Deux cultures, deux manières de manger le pain
Quand je regarde le sandwich, je vois un tout petit peu de beurre, une tranche très fine de jambon, de fromage, le tout dans une demie-baguette qui fait la taille de mon avant-bras. Je n’ai jamais réussi à manger un sandwich jusqu’au bout, tout simplement parce que j’étais fatiguée de mâcher. Cela doit paraître bizarre pour un français qui a l’habitude de manger beaucoup de pain.
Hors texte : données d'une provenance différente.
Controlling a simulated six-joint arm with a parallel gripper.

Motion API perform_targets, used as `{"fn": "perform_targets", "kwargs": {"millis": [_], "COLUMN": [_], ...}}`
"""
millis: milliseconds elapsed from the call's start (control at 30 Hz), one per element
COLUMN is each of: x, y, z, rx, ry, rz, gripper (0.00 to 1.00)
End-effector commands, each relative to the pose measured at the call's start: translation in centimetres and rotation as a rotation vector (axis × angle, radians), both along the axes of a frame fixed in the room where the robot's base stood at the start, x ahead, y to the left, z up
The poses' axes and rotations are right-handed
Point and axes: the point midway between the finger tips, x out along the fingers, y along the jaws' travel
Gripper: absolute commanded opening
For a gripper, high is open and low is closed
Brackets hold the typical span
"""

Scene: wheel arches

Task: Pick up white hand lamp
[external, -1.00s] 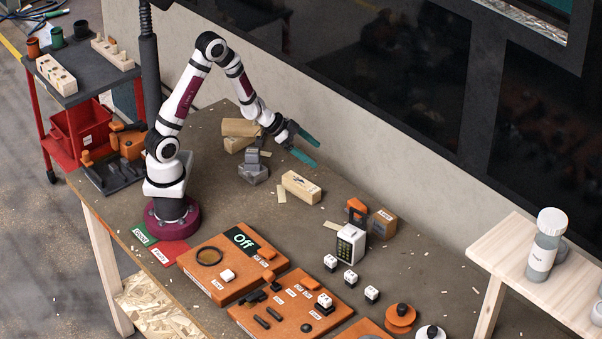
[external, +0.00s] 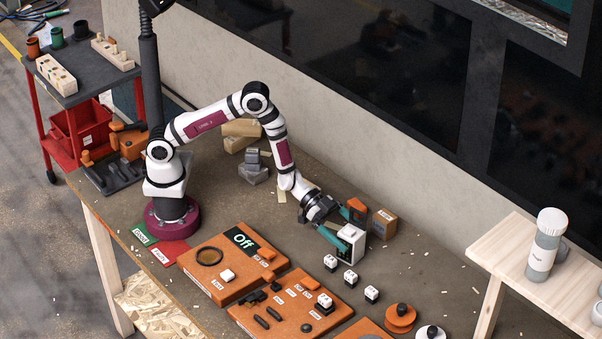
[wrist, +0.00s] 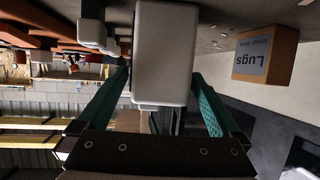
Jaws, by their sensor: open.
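The white hand lamp (external: 351,244) stands on the bench in the external view, beyond the orange boards, with an orange and black part (external: 357,208) at its top. Its white body (wrist: 163,52) fills the upper middle of the wrist view. My gripper (external: 346,231) is open, with its teal fingers reaching around the lamp, one on each side. In the wrist view my gripper (wrist: 160,80) has the lamp between its fingers. Small gaps seem to show there; contact is hard to judge. The fingers hide part of the lamp.
A cardboard box marked Lugs (external: 383,223) stands close behind the lamp, and it shows at right in the wrist view (wrist: 265,55). Several small white blocks (external: 350,276) lie in front. Orange boards (external: 234,262) fill the near bench. Bench right of the box is clear.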

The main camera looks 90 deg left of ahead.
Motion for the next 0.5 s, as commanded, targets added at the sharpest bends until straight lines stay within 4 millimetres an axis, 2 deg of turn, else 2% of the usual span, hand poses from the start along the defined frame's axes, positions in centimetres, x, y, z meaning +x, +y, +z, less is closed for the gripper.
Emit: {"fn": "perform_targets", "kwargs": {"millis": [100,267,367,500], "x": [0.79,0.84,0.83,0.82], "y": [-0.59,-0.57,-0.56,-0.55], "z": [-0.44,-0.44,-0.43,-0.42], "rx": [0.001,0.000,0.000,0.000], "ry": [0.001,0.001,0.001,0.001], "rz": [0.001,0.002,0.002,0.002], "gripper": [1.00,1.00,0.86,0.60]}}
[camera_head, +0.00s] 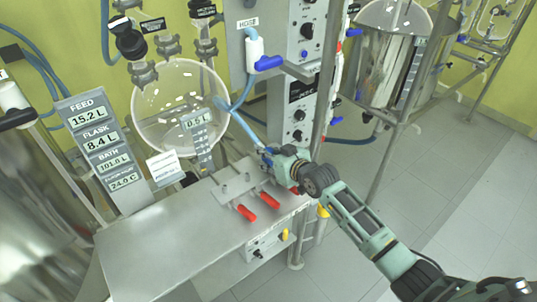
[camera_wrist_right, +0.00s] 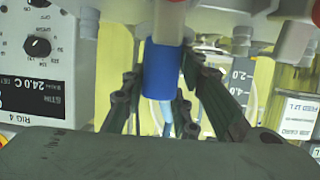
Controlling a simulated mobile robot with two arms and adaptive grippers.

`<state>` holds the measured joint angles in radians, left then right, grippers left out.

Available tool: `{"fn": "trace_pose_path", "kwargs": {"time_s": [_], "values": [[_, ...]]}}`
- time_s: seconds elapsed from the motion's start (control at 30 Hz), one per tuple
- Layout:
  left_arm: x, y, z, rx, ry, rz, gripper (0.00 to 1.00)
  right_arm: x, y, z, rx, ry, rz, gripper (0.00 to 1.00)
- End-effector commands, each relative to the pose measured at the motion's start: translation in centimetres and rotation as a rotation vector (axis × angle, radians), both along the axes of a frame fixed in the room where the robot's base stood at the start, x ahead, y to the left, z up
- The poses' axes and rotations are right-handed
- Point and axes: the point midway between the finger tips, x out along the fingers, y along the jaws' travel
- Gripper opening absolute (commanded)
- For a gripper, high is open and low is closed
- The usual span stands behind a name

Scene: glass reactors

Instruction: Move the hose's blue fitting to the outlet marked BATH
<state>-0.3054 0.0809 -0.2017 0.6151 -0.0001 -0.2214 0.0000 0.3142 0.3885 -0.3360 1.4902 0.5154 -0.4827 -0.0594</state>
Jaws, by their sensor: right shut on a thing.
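My right gripper (camera_head: 268,157) is at the back right of the steel bench, beside a valve block (camera_head: 236,188) with red handles. In the right wrist view its fingers (camera_wrist_right: 165,100) are shut on the blue fitting (camera_wrist_right: 163,70). The pale blue hose (camera_head: 246,130) runs from the gripper up and left past the glass vessel. In the wrist view a white pipe end (camera_wrist_right: 169,22) lies in line with the fitting and meets it in the picture; I cannot tell if they are joined. No outlet label reading BATH is legible. My left gripper is not in view.
A display panel (camera_head: 98,140) lists FEED, FLASK and BATH values. A glass vessel (camera_head: 165,105) stands behind the bench. A holder marked HOSE (camera_head: 252,45) with a blue lever is above. A steel post (camera_head: 325,80) stands close to the right gripper. The bench's front left (camera_head: 150,250) is clear.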

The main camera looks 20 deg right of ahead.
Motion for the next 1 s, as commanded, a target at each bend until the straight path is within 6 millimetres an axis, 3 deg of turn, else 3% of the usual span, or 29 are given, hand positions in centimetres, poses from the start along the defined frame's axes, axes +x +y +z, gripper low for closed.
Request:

En Estonie, on mange beaucoup de pain noir de forme ovale avec une mie plutôt ferme et dense. On le coupe en tranche, chaque tranche est recouverte de beurre, de fromage, de jambon ou de tout ce qu’on aime. En estonien, ça s’appelle « võileib », ce qui veut dire le pain avec du beurre. En russe, on l’appelle « bouterbrod », c’est un mot venu de l’allemand qui veut dire la même chose. Chaque personne mange au plus une ou deux tranches pendant un repas ou 2-3 bouterbrod en dehors du repas complet. Nous avons également le pain blanc qui a la même forme ovale faite de farine de blé. On l’appelle « sai » en estonien et « belqi hleb » en russe. Mais après avoir goûté la baguette française, je le trouve fade et mou.
Merci M. Gorbatchev
J’ai souvent vu à l’étranger des Français malheureux qui ne trouvent pas de (bon) pain le matin.
Je me rappelle que, quand j’étais petite dans les année 80, c’était encore l’Union Soviétique mais le président M. Gorbachev avait déjà lancé la Perestroïka et une usine à Tallinn avait commencé à faire « le pain français ». Une fois par semaine, avec mon père on allait à l’unique magasin de la ville qui vendait ce pain. Il fallait attendre dehors avec plein d’autres gens qui faisaient la queue pour pouvoir entrer et après se précipiter pour acheter le pain car il n’y en avait pas pour tout le monde. Finalement, on partait avec deux baguettes chaudes « à la française » qui sentaient tellement bon que c’était impossible de résister et de ne pas en croquer un bout avant la maison. A l’époque, ni moi ni mes parents ne pouvaient imaginer qu’un jour je vivrais en France avec des baguettes françaises vendues à chaque coin de rue.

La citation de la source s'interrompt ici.